Dalam buku legend Bumi Manusia-nya Pramoedya Ananta Toer juga banyak kalimat atau ungkapan puitis. Contoh
Kalau kemanusiaan tersinggung, semua orang yang berperasaan dan berfikiran waras ikut tersinggung, kecuali orang gila dan orang yang berjiwa kriminal, biarpun dia sarjana.
Kita simak juga percakapan Jane dan Marno dalam cerpen Seribu Kunang-kunang di Manhattan karya Umar Kayam berikut
“Bulan itu ungu, Marno.”
“Kau tetap hendak memaksaku untuk percaya itu?”
“Ya, tentu saja, Kekasihku. Ayolah akui. Itu ungu, bukan?”
“Kalau bulan itu ungu, apa pula warna langit dan mendungnya itu?”
“Oh, aku tidak ambil pusing tentang langit dan mendung. Bulan itu u-ng-u! U-ng-u! Ayolah, bilanglah ungu!”

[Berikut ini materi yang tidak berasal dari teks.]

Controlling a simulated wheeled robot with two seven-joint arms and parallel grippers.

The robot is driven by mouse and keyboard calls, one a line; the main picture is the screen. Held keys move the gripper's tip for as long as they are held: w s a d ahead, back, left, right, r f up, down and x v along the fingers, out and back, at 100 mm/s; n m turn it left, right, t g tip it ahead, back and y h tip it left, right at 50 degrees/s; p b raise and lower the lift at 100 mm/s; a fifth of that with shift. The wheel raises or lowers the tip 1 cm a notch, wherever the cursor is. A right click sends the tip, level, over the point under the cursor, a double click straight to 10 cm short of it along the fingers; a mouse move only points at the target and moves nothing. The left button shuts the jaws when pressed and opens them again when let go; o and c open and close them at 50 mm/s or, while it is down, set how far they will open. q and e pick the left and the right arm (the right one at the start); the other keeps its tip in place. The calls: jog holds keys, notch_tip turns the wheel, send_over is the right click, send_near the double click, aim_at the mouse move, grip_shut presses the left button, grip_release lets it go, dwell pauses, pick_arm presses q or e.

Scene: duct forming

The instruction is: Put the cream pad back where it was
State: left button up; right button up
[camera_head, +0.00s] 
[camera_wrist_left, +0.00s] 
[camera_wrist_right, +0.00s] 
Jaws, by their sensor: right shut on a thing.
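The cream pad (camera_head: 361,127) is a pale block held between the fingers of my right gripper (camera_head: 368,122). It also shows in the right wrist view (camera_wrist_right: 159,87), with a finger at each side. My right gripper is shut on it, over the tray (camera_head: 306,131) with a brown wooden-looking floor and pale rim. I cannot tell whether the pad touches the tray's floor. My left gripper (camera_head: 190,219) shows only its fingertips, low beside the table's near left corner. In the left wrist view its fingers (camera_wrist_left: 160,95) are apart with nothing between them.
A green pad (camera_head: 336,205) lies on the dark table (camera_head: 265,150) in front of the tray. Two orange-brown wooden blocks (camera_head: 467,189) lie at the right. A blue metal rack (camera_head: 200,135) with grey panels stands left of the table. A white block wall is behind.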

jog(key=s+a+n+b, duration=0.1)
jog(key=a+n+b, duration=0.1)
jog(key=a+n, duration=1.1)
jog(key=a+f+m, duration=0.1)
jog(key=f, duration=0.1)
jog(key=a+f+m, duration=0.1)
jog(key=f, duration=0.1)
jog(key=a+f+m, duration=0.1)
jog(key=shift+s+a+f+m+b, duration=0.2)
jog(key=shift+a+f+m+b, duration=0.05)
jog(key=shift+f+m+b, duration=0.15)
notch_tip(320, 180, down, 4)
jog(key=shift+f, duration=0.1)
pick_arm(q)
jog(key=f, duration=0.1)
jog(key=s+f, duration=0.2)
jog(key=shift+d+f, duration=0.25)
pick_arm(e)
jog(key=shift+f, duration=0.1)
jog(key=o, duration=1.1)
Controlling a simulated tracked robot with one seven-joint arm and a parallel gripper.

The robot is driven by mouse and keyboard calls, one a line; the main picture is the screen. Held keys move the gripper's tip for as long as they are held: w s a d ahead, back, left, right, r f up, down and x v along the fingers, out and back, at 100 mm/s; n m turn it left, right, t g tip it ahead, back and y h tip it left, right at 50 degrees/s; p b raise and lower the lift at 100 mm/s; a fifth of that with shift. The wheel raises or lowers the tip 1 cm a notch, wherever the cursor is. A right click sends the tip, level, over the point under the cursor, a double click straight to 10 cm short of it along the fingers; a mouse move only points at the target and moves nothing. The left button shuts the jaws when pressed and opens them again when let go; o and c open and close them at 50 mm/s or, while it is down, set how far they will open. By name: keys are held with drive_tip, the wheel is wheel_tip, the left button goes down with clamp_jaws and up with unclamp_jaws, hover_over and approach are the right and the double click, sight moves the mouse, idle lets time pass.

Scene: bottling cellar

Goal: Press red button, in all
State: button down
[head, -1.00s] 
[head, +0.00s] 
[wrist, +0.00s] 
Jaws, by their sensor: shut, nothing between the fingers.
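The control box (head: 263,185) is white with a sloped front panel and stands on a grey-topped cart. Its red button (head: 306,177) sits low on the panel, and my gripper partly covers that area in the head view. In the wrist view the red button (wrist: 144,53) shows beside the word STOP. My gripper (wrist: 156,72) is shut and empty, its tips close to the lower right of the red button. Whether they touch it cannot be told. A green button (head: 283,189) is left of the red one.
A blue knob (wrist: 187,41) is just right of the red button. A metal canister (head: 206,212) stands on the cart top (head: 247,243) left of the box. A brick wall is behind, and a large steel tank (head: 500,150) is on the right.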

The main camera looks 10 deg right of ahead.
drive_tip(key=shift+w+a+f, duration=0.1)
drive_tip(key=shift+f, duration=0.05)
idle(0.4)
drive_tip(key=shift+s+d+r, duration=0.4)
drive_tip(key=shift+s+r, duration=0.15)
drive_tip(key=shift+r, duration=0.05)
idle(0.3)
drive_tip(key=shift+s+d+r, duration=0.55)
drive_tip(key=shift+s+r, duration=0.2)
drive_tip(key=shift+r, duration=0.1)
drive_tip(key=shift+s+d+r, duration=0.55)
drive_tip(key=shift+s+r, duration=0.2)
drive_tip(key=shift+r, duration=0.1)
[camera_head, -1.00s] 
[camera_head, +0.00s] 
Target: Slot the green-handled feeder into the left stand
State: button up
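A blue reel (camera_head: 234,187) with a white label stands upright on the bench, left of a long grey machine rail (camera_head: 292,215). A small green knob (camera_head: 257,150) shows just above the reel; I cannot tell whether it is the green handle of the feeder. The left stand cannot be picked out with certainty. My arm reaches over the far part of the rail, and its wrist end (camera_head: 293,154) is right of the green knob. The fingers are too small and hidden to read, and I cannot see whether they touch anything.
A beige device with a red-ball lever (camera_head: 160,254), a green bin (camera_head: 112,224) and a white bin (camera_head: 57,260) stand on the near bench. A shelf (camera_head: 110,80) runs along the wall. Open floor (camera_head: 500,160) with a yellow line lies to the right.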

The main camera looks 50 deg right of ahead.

Dari contoh-contoh tersebut, saya belum menemukan ungkapan minimalis atau hemat kata dalam prosa layaknya ungkapan-ungkapan dalam puisi. Bahkan dalam kumpulan cerita pendek Hujan Menulis Ayam karya Sutardji Calzoum Bachri, atau puisi yang dikembangkan menjadi novel Hujan Bulan Juni milik Sapardi Djoko Damono sekalipun. Itu artinya puisi tidak sama dengan puitis. Maka saya menyimpulkan bahwa “seorang pemuisi sejatinya harus pandai menulis prosa. Namun seorang pemrosa, tidak dituntut pandai menulis puisi”, bukan sekadar pernyataan asbun. Dan penulis yang memiliki talenta seperti itu tidaklah banyak (mungkin ingin istiqomah, konsisten dalam berkarya), salah satunya Dwi Irawati. Guru yang berjibaku dengan kesibukannya dengan pengembangan diri sesuai dengan tuntutan zaman yang tertuang dalam kurikulum kekinian masih memiliki kesempatan untuk menulis karya sastra. Karya seperti inilah justru menurut saya yang perlu diapresiasi oleh para pemangku jabatan daripada setumpuk kertas hasil print out administrasi guru atau perangkat, atau rencana program pembelajaran atau apalah istilahnya yang jauh lebih tata usaha daripada satuan pelaksana. Lalu kapan ngajarnya? Kapan mendidiknya? Namun di luar kesibukan yang hanya diseling rutinitas rumahan dan pribadi, Dwi berhasil menyisihkan tenaga dan pikirannya untuk mengembangkan potensinya dalam karya fiksi ini. Tentu ini bukan karya ecek-ecek yang bisa dibuat dengan simsalabim.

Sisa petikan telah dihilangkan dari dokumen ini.